* _WRITTEN EXERCISE_: All of the data below should be written out exactly.

[start of SUPPLIED MATERIAL]

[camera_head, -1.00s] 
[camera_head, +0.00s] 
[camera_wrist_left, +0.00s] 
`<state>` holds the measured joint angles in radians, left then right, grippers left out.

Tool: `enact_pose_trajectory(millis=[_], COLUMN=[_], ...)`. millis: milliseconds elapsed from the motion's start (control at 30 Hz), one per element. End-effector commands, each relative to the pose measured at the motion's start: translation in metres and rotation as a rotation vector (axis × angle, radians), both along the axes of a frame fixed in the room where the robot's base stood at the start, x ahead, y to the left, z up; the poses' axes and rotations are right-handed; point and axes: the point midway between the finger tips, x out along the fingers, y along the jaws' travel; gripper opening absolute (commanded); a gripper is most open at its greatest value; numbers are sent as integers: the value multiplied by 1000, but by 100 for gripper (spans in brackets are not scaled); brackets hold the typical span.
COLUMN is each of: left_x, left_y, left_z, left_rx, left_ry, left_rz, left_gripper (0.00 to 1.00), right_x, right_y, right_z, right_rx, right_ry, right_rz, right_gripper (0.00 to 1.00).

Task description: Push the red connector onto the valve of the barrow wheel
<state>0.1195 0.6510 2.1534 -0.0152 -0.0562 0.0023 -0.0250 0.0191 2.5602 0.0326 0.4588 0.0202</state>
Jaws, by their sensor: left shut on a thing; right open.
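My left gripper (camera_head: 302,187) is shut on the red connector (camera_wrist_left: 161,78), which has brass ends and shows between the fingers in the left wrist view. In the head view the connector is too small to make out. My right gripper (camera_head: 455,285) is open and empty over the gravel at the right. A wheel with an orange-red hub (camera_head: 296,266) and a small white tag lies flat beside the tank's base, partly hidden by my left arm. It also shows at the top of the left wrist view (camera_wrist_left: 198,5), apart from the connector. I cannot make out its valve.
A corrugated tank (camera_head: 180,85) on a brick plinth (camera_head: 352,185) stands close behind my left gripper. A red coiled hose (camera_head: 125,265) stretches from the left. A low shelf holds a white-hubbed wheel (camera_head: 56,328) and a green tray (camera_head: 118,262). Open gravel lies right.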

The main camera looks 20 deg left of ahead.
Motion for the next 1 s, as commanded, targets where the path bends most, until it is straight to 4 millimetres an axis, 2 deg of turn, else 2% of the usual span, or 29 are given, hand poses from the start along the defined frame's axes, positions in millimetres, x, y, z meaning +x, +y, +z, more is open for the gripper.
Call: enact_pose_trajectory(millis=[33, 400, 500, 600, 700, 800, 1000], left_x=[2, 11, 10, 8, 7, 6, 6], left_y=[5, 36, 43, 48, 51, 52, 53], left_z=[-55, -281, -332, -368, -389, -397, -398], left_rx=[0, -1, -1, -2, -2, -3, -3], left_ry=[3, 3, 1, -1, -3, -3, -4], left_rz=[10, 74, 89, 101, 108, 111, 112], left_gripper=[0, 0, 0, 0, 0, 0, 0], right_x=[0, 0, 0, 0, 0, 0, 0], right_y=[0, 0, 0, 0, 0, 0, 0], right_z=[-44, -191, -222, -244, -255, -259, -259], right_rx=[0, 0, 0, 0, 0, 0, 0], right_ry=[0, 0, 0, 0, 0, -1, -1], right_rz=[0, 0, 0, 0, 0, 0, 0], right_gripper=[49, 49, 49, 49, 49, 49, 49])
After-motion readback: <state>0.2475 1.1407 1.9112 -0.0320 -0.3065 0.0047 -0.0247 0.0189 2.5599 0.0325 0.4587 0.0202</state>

[end of SUPPLIED MATERIAL]

* _SOLUTION_:
[camera_head, -1.00s] 
[camera_head, +0.00s] 
[camera_wrist_left, +0.00s] 
`<state>` holds the measured joint angles in radians, left then right, grippers left out.

Tool: `enact_pose_trajectory(millis=[_], COLUMN=[_], ...)`. millis: milliseconds elapsed from the motion's start (control at 30 Hz), one per element. End-effector commands, each relative to the pose measured at the motion's start: translation in metres and rotation as a rotation vector (axis × angle, radians), both along the axes of a frame fixed in the room where the robot's base stood at the start, x ahead, y to the left, z up; the poses' axes and rotations are right-handed; point and axes: the point midway between the finger tips, x out along the fingers, y along the jaws' travel; gripper opening absolute (commanded); a gripper is most open at its greatest value; numbers are sent as integers: the value multiplied by 1000, but by 100 for gripper (spans in brackets are not scaled); brackets hold the typical span.
COLUMN is each of: left_x, left_y, left_z, left_rx, left_ry, left_rz, left_gripper (0.00 to 1.00), right_x, right_y, right_z, right_rx, right_ry, right_rz, right_gripper (0.00 to 1.00).

Task description: Push the red connector onto the valve of the barrow wheel
<state>0.1195 0.6510 2.1534 -0.0152 -0.0562 0.0023 -0.0250 0.0191 2.5602 0.0326 0.4588 0.0202</state>
Jaws, by their sensor: left shut on a thing; right open.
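My left gripper (camera_head: 302,187) is shut on the red connector (camera_wrist_left: 161,78), which has brass ends and shows between the fingers in the left wrist view. In the head view the connector is too small to make out. My right gripper (camera_head: 455,285) is open and empty over the gravel at the right. A wheel with an orange-red hub (camera_head: 296,266) and a small white tag lies flat beside the tank's base, partly hidden by my left arm. It also shows at the top of the left wrist view (camera_wrist_left: 198,5), apart from the connector. I cannot make out its valve.
A corrugated tank (camera_head: 180,85) on a brick plinth (camera_head: 352,185) stands close behind my left gripper. A red coiled hose (camera_head: 125,265) stretches from the left. A low shelf holds a white-hubbed wheel (camera_head: 56,328) and a green tray (camera_head: 118,262). Open gravel lies right.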

The main camera looks 20 deg left of ahead.
Motion for the next 1 s, as commanded, targets where the path bends most, until it is straight to 4 millimetres an axis, 2 deg of turn, else 2% of the usual span, or 29 are given, hand poses from the start along the defined frame's axes, positions in millimetres, x, y, z meaning +x, +y, +z, more is open for the gripper.
Call: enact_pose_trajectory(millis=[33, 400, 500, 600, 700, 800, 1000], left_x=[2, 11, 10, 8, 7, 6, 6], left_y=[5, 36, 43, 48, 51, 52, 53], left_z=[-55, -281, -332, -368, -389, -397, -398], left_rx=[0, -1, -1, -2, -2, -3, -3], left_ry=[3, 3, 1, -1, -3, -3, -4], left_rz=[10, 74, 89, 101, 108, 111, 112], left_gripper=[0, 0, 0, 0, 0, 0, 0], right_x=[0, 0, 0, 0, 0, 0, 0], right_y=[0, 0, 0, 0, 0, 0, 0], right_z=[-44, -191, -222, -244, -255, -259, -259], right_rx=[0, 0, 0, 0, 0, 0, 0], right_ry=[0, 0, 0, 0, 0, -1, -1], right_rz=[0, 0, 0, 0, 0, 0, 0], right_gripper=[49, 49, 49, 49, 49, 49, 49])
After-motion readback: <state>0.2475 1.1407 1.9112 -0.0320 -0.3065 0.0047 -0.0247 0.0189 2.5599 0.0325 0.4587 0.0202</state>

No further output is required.